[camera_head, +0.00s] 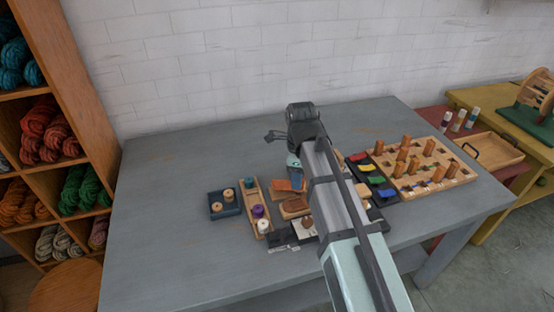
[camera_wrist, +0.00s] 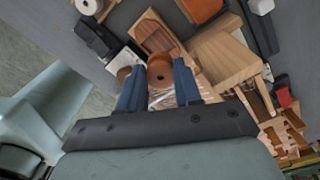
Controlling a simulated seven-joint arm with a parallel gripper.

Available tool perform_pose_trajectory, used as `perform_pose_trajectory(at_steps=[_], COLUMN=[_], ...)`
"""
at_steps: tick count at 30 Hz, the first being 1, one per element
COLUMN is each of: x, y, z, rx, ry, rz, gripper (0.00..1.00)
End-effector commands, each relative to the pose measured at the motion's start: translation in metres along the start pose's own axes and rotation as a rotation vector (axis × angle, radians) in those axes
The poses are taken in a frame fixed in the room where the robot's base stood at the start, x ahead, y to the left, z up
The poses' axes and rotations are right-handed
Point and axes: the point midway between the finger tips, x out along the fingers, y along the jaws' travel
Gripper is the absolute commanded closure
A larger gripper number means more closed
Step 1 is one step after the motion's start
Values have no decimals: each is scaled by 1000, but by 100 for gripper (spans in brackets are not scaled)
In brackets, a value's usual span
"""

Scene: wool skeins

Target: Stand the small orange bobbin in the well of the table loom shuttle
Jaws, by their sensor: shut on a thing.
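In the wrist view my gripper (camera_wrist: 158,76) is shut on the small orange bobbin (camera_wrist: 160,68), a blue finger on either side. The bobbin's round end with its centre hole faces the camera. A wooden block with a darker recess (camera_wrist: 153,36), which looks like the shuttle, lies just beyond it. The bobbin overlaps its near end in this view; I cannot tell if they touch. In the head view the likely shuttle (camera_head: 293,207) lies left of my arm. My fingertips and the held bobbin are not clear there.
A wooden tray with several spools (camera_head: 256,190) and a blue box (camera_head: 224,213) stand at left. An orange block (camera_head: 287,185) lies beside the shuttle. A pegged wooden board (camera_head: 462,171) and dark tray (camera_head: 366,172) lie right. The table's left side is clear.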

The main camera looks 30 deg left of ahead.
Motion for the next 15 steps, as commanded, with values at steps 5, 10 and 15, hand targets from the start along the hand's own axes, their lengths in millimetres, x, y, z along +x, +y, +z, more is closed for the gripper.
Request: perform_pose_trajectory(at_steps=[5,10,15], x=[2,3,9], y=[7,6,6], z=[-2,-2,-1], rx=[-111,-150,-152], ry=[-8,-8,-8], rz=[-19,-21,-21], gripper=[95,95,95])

## Challenge
Copy only this span: the line that contains "Point and axes: the", the last line, and every line between them.

## Written answer
Point and axes: the point midway between the finger tips, x out along the fingers, y along the jaws' travel
Gripper is the absolute commanded closure
A larger gripper number means more closed
Step 1 is one step after the motion's start
Values have no decimals: each is scaled by 1000, but by 100 for gripper (spans in brackets are not scaled)
In brackets, a value's usual span
"""

Scene: wool skeins

Target: Stand the small orange bobbin in the well of the table loom shuttle
Jaws, by their sensor: shut on a thing.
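In the wrist view my gripper (camera_wrist: 158,76) is shut on the small orange bobbin (camera_wrist: 160,68), a blue finger on either side. The bobbin's round end with its centre hole faces the camera. A wooden block with a darker recess (camera_wrist: 153,36), which looks like the shuttle, lies just beyond it. The bobbin overlaps its near end in this view; I cannot tell if they touch. In the head view the likely shuttle (camera_head: 293,207) lies left of my arm. My fingertips and the held bobbin are not clear there.
A wooden tray with several spools (camera_head: 256,190) and a blue box (camera_head: 224,213) stand at left. An orange block (camera_head: 287,185) lies beside the shuttle. A pegged wooden board (camera_head: 462,171) and dark tray (camera_head: 366,172) lie right. The table's left side is clear.

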The main camera looks 30 deg left of ahead.
Motion for the next 15 steps, as commanded, with values at steps 5, 10 and 15, hand targets from the start along the hand's own axes, their lengths in millimetres, x, y, z along +x, +y, +z, more is closed for the gripper.
Request: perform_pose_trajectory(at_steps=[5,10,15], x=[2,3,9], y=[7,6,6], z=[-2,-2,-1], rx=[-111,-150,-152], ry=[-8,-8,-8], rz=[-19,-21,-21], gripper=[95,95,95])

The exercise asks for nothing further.